**SET EXERCISE**
From the records below, copy out exactly the lines from the one containing "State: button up" to the one containing "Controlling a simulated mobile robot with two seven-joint", both included. Add nothing else.

**EXERCISE DATA**
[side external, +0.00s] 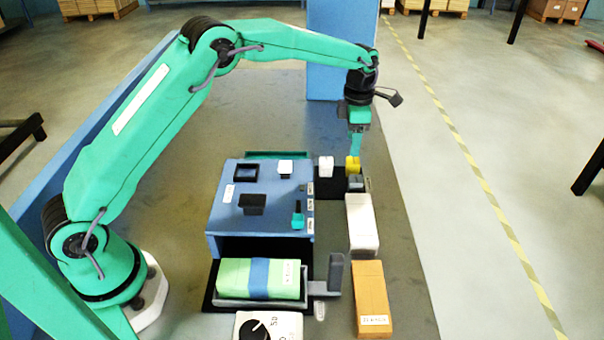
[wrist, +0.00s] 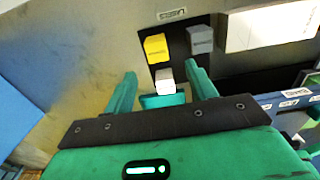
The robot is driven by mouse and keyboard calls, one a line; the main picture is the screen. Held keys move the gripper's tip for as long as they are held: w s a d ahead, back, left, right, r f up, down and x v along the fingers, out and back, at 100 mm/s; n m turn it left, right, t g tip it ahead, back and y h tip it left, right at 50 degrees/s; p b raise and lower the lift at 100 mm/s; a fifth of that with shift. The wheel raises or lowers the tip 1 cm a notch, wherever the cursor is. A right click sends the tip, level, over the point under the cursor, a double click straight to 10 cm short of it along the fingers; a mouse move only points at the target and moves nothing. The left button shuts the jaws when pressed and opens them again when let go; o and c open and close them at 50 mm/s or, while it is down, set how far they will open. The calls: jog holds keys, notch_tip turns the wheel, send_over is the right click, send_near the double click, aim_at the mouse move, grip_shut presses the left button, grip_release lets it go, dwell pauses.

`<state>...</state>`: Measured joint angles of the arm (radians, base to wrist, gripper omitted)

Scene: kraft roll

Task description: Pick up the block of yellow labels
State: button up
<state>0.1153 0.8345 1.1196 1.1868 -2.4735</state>
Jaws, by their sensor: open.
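The block of yellow labels (side external: 352,164) stands on a small black pad (side external: 330,187) near the table's right side. My gripper (side external: 356,150) is just above and slightly behind it in the side view, pointing down. In the wrist view the yellow block (wrist: 156,47) lies beyond the fingertips, a little left of centre. My gripper (wrist: 162,75) is open there, with a white block (wrist: 165,80) showing between its fingers. I see nothing held. The side view hides the exact gap between the fingers and the yellow block.
A grey block (wrist: 200,40) stands right of the yellow one on the pad. A long white box (side external: 362,222) and an orange-brown box (side external: 372,298) lie in front. A blue raised stand (side external: 232,215) is to the left, with a green bundle (side external: 258,279) before it.

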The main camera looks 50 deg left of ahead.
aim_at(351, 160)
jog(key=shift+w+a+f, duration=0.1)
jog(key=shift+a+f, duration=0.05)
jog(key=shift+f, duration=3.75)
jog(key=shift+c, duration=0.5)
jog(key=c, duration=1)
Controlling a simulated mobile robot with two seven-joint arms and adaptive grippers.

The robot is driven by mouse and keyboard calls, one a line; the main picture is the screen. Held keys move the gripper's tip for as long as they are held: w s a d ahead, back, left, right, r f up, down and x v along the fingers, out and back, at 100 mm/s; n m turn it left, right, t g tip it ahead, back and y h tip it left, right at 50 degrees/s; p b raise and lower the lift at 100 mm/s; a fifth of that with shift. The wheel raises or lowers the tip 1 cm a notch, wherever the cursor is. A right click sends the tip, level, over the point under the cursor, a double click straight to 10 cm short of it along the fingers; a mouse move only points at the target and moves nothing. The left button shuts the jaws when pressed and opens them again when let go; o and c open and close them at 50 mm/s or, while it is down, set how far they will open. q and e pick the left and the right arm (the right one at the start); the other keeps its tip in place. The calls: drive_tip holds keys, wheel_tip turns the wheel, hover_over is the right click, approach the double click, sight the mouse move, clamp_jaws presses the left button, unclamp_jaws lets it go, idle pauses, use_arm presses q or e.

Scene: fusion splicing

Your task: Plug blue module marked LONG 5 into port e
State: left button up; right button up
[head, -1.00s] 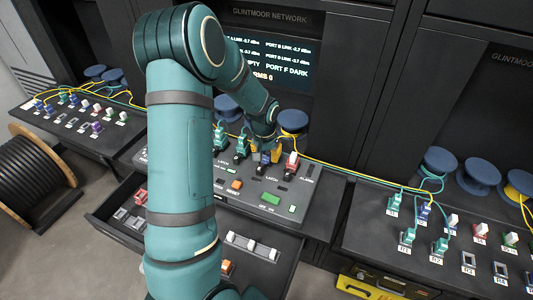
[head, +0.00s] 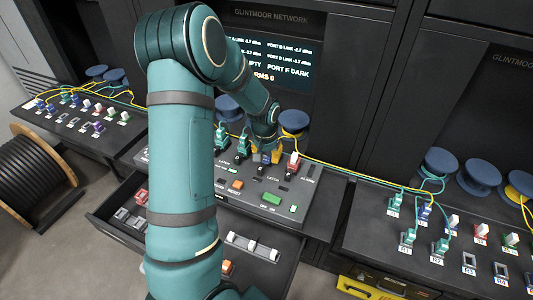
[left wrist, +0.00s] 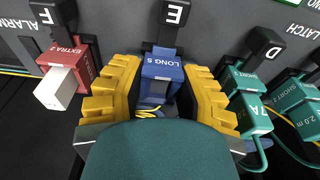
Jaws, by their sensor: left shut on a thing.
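The blue module marked LONG 5 (left wrist: 161,72) sits between the yellow fingers of my left gripper (left wrist: 160,92), which is shut on it. It is at port E, right against the black latch lettered E (left wrist: 174,15); I cannot tell whether it is fully seated. In the head view my left gripper (head: 267,157) is at the console (head: 232,205), with the blue module (head: 265,157) only partly visible. My right gripper is not in view.
A red module marked EXTRA (left wrist: 72,62) with a white end stands at port F on the left. Teal SHORT modules (left wrist: 247,97) with cables stand close on the right, at D and beyond. An open drawer (head: 112,222) juts out below the console.

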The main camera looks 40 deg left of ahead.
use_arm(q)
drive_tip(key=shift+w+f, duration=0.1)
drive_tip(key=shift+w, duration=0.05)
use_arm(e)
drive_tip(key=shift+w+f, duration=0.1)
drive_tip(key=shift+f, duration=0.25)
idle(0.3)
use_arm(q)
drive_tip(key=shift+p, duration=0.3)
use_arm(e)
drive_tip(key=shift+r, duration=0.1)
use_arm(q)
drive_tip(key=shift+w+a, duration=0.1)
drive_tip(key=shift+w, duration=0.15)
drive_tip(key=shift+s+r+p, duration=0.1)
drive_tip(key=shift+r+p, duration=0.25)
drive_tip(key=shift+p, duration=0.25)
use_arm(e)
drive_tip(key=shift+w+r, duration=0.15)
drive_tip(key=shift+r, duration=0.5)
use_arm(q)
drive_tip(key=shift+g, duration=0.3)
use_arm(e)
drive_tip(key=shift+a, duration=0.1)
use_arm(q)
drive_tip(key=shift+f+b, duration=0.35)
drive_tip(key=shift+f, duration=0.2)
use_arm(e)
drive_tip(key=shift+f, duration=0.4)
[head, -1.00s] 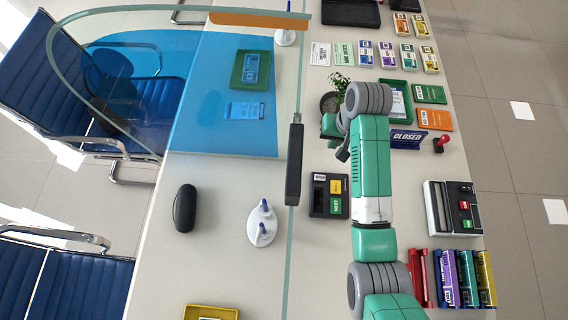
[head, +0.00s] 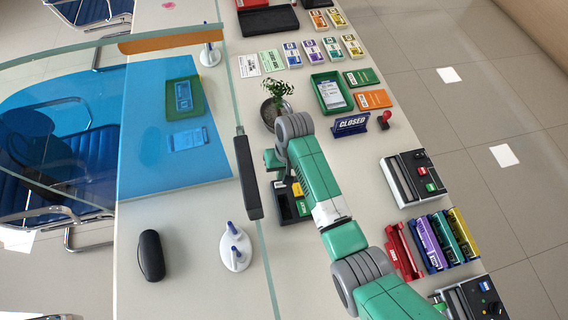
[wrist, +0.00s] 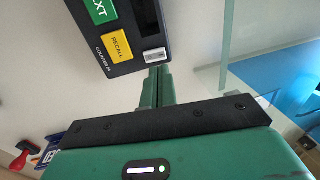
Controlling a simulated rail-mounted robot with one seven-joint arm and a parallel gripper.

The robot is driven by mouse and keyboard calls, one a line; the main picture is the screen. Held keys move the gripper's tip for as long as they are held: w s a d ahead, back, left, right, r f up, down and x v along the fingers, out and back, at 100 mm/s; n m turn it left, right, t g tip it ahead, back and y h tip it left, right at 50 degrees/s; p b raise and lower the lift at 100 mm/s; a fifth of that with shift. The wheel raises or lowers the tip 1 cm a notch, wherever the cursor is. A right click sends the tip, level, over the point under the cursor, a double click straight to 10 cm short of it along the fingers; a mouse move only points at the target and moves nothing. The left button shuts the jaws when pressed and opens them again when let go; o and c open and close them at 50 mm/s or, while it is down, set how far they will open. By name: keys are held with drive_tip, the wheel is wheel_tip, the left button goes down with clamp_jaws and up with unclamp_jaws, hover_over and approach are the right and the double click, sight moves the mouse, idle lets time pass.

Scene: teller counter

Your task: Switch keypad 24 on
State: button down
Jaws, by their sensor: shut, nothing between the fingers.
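The keypad (head: 286,207) is a dark box on the counter, partly hidden under my arm in the head view. In the wrist view the keypad (wrist: 128,36) shows a green NEXT button (wrist: 100,10), a yellow RECALL button (wrist: 118,46) and a small white rocker switch (wrist: 155,55) at its near corner. In the head view my gripper (head: 273,160) is at the keypad's far end, fingertips hidden.
A glass screen with a dark bracket (head: 248,177) stands just left of the keypad. A potted plant (head: 270,115) is close behind my gripper. A CLOSED sign (head: 350,124), a red stamp (head: 384,120) and a green tray (head: 330,92) lie to the right. A pen stand (head: 235,248) is at left.

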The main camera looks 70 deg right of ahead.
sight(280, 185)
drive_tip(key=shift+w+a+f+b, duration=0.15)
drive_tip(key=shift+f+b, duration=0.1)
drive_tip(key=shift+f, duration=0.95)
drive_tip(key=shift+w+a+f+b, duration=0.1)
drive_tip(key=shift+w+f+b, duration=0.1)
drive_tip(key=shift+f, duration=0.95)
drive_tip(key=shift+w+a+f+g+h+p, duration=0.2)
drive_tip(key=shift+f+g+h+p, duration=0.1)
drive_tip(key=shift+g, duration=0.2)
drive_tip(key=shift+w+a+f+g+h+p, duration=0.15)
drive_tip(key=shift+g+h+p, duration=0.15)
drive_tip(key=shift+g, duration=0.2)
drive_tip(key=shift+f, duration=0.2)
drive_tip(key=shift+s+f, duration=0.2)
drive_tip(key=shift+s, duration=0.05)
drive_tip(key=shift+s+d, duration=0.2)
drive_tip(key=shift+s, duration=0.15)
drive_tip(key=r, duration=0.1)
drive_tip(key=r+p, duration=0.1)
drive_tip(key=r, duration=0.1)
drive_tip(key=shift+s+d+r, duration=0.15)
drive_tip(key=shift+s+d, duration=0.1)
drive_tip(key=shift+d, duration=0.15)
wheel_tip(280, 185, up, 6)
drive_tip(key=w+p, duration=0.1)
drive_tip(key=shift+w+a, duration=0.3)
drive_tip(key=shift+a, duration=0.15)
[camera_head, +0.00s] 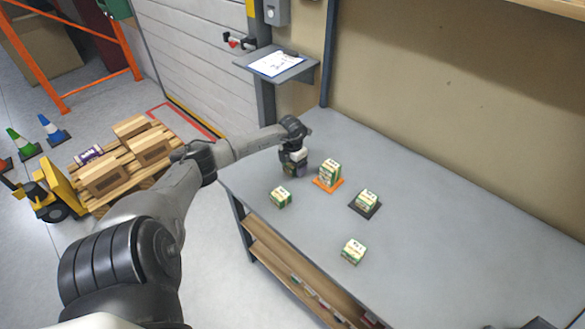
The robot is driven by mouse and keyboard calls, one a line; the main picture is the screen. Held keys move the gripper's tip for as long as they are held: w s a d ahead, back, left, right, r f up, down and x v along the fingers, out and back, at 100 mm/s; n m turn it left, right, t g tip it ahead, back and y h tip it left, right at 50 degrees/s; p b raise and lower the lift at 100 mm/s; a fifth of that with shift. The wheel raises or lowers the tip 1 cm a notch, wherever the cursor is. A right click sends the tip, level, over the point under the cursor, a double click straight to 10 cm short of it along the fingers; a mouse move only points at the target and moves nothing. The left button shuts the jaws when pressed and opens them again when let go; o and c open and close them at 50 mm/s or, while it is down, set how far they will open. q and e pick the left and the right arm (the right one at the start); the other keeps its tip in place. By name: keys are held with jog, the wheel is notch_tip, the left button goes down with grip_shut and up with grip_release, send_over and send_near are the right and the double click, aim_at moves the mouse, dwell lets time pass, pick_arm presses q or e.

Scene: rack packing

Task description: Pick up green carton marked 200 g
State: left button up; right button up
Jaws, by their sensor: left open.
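Several green-and-white cartons stand on the grey table. One carton (281,197) is at the left near the table's front edge. Another carton (329,173), taller in outline, stands on an orange mat (321,183). A third carton (366,200) stands on a dark mat (373,212), and another carton (353,251) sits nearer the front. Their weight marks are too small to read, so I cannot tell which is 200 g. My left gripper (293,171) is open, over the table's left end, behind the left carton and left of the orange mat. Its fingertips are hard to make out.
A lower shelf (290,268) holds items. A pallet with boxes (124,160) is on the floor at left.

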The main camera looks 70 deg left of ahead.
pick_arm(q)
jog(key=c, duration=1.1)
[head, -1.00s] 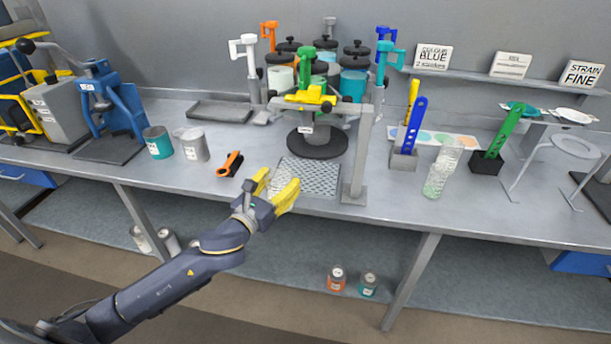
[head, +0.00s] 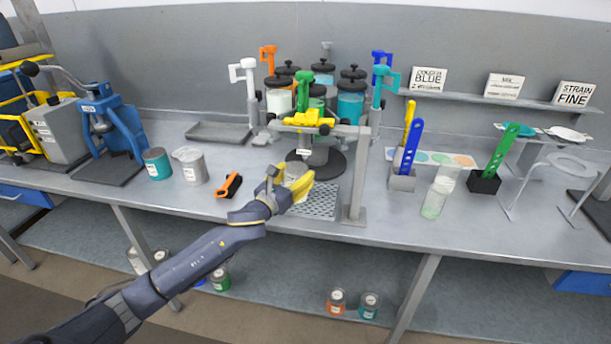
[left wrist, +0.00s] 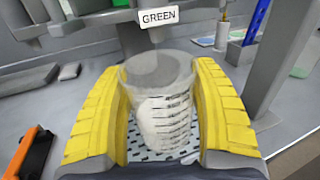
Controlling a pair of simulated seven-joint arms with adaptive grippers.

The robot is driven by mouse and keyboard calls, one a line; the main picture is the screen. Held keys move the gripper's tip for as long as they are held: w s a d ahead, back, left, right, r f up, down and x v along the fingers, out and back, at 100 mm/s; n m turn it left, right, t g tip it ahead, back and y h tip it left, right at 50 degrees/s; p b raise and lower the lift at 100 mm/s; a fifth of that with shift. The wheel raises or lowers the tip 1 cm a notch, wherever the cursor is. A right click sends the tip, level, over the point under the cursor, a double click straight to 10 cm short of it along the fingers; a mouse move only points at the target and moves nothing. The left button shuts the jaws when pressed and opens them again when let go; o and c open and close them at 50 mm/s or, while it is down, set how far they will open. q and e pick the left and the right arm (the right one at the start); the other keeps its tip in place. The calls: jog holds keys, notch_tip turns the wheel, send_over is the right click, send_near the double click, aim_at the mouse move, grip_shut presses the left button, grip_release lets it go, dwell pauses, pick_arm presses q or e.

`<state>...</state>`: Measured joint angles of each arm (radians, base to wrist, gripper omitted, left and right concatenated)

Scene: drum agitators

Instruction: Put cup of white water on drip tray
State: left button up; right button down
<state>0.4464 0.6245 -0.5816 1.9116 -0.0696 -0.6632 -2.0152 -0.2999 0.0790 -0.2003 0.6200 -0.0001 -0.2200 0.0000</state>
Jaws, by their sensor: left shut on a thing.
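A clear measuring cup (left wrist: 160,105) with dark graduation marks and whitish contents stands upright in the left wrist view. My left gripper (left wrist: 160,120) is shut on it, with a yellow finger on each side. In the head view my left gripper (head: 293,186) is at the left back part of the drip tray (head: 322,208), a perforated grey plate. The tray's mesh shows below the cup in the left wrist view. I cannot tell whether the cup's base touches it. The cup is mostly hidden by the fingers in the head view. My right gripper is out of view.
A dispenser stand with a yellow clamp (head: 305,117) rises behind the tray; its grey post (head: 356,180) is at the tray's right. An orange-and-black tool (head: 229,185) lies to the left.

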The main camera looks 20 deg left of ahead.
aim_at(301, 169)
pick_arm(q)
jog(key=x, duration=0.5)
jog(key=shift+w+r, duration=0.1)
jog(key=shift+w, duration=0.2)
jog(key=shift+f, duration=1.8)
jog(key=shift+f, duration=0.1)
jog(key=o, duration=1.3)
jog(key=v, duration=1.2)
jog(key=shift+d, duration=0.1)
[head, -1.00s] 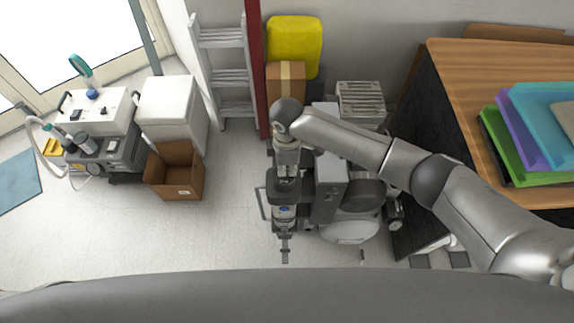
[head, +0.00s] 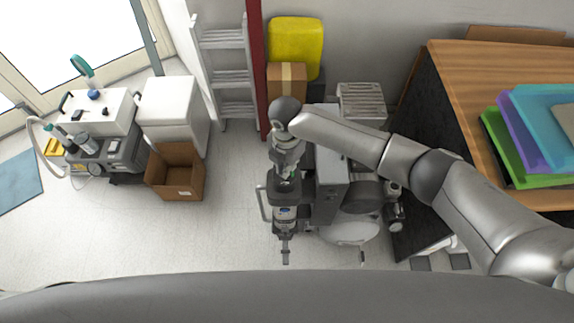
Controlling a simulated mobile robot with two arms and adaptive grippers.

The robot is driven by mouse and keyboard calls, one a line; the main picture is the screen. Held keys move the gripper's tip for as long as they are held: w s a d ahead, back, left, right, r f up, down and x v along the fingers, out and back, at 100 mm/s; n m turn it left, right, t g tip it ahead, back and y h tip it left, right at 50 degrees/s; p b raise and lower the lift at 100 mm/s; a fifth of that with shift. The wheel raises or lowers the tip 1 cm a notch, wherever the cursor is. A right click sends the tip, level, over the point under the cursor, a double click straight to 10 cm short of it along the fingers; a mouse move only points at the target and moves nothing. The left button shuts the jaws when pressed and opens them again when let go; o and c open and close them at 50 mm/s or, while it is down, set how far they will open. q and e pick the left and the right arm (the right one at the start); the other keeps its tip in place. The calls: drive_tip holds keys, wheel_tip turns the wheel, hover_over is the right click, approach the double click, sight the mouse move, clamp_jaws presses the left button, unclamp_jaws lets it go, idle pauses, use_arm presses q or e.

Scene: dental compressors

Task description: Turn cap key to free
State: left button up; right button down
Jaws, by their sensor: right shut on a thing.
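The dental compressor (head: 330,185) stands on the floor below the middle of the head view, a grey and dark unit with a rounded pale part (head: 350,231) at its front. My right arm reaches over it from the right, and its wrist bends down along the compressor's left side. My right gripper (head: 285,247) is at the lower end of that wrist, shut on something small. The cap key is too small and too covered by the gripper and wrist to make out. My left gripper is not in view.
A wooden table (head: 460,75) with coloured trays (head: 535,130) stands at right. A cardboard box (head: 175,175), white cabinet (head: 170,105) and another compressor unit (head: 108,150) stand at left. A ladder (head: 228,75) leans behind. Floor between box and compressor is clear.

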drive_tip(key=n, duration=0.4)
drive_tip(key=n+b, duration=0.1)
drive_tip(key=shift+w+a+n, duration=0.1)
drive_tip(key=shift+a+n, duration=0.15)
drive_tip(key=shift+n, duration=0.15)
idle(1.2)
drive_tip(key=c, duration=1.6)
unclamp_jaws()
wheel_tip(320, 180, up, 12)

**EXERCISE RESULT**
State: button up
<state>0.1153 0.8345 1.1196 1.1868 -2.4735</state>
Jaws, by their sensor: open.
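The block of yellow labels (side external: 352,164) stands on a small black pad (side external: 330,187) near the table's right side. My gripper (side external: 356,150) is just above and slightly behind it in the side view, pointing down. In the wrist view the yellow block (wrist: 156,47) lies beyond the fingertips, a little left of centre. My gripper (wrist: 162,75) is open there, with a white block (wrist: 165,80) showing between its fingers. I see nothing held. The side view hides the exact gap between the fingers and the yellow block.
A grey block (wrist: 200,40) stands right of the yellow one on the pad. A long white box (side external: 362,222) and an orange-brown box (side external: 372,298) lie in front. A blue raised stand (side external: 232,215) is to the left, with a green bundle (side external: 258,279) before it.

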The main camera looks 50 deg left of ahead.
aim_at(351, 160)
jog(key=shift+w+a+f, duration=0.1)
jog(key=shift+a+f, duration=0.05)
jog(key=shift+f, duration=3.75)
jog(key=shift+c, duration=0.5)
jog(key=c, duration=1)
Controlling a simulated mobile robot with two seven-joint arms and adaptive grippers.

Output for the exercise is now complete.